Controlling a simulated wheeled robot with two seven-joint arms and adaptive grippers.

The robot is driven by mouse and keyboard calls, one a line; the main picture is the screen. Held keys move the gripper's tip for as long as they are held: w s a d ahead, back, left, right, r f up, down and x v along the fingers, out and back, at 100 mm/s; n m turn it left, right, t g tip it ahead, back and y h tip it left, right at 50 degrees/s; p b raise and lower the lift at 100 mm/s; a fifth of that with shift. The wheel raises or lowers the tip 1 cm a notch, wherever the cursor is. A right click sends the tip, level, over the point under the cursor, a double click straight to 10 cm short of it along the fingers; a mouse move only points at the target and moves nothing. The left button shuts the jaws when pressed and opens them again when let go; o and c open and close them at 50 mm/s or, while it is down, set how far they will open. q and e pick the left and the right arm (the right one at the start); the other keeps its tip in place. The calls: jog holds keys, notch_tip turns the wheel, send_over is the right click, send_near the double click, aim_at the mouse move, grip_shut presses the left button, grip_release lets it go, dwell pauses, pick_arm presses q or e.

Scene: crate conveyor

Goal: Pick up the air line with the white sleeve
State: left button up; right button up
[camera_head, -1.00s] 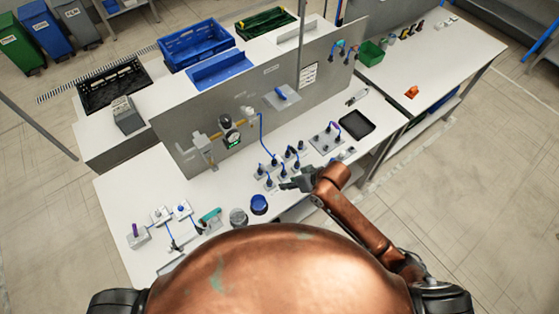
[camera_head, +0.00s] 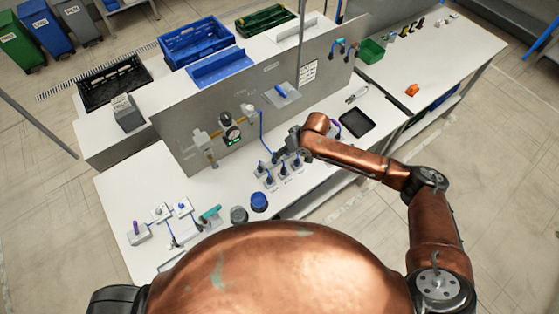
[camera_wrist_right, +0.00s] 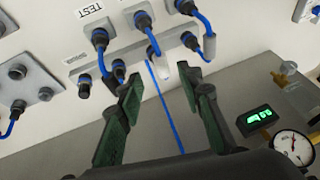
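Several short blue air lines with black plugs sit on grey blocks on the white bench. One line ends in a white sleeve (camera_wrist_right: 161,70), seen in the right wrist view just beyond my fingertips. A greyer sleeve (camera_wrist_right: 209,46) is on the line to its right. My right gripper (camera_wrist_right: 166,80) is open, its green-padded fingers apart on either side of the white sleeve's direction, with nothing held. In the head view my right gripper (camera_head: 281,154) is over the blocks and partly hides them. My left gripper is not in view.
A long blue hose (camera_wrist_right: 170,118) runs between my fingers in the wrist view. A grey upright panel (camera_head: 190,128) with a gauge and green display (camera_wrist_right: 259,121) stands close behind. A black tray (camera_head: 357,122) and blue-lidded jar (camera_head: 259,201) are on the bench.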

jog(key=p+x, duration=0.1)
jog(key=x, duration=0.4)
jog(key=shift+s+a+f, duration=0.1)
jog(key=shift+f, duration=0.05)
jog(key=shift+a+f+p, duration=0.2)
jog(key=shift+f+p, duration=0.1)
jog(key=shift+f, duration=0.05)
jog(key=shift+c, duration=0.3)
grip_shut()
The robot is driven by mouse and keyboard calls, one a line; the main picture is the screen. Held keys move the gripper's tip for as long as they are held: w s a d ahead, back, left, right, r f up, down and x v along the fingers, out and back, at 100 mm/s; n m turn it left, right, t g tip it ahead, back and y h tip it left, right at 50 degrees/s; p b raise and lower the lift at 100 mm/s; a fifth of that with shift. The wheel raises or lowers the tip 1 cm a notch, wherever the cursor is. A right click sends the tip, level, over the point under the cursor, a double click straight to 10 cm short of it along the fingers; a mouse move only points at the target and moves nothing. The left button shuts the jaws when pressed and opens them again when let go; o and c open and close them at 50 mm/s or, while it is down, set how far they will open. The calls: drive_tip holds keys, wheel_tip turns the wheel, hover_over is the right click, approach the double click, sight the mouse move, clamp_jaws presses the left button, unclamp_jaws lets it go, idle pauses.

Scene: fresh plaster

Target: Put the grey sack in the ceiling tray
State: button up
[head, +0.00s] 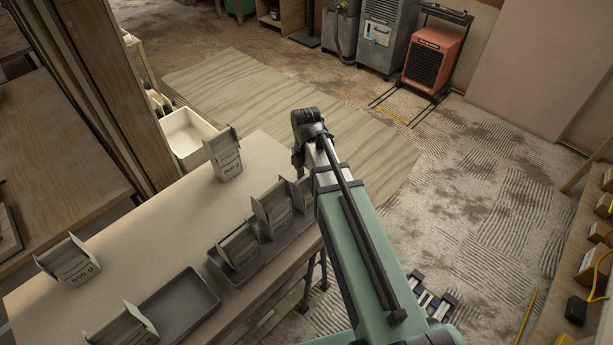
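Several grey, open-topped sacks with printed labels are on the pale table. One sack (224,158) stands alone near the far edge, and another (70,262) stands at the left, its label appearing to read 550 g. A third sack (125,328) is at the near edge beside an otherwise bare dark grey tray (178,306). A second dark tray (222,268) holds a few more sacks (240,246). I cannot read which tray is the ceiling tray. My teal arm reaches up across the middle, right of the table.
A white bin (186,136) stands beyond the table, by a wooden post (95,85). A board (225,90) lies on the plaster-marked floor. A red heater (434,58) and grey machines stand at the back. A bench (560,310) with tools runs along the right.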

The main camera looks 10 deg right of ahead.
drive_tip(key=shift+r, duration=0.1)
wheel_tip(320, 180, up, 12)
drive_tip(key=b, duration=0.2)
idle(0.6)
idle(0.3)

◇ ◇ ◇ ◇ ◇

## [TASK TO COMPLETE]
Leave the pictures out. Extract exactly the lines running from the one with "State: button up" through the last entry, both ends included.

## [EXERCISE ANSWER]
State: button up
[head, +0.00s] 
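Several grey, open-topped sacks with printed labels are on the pale table. One sack (224,158) stands alone near the far edge, and another (70,262) stands at the left, its label appearing to read 550 g. A third sack (125,328) is at the near edge beside an otherwise bare dark grey tray (178,306). A second dark tray (222,268) holds a few more sacks (240,246). I cannot read which tray is the ceiling tray. My teal arm reaches up across the middle, right of the table.
A white bin (186,136) stands beyond the table, by a wooden post (95,85). A board (225,90) lies on the plaster-marked floor. A red heater (434,58) and grey machines stand at the back. A bench (560,310) with tools runs along the right.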

The main camera looks 10 deg right of ahead.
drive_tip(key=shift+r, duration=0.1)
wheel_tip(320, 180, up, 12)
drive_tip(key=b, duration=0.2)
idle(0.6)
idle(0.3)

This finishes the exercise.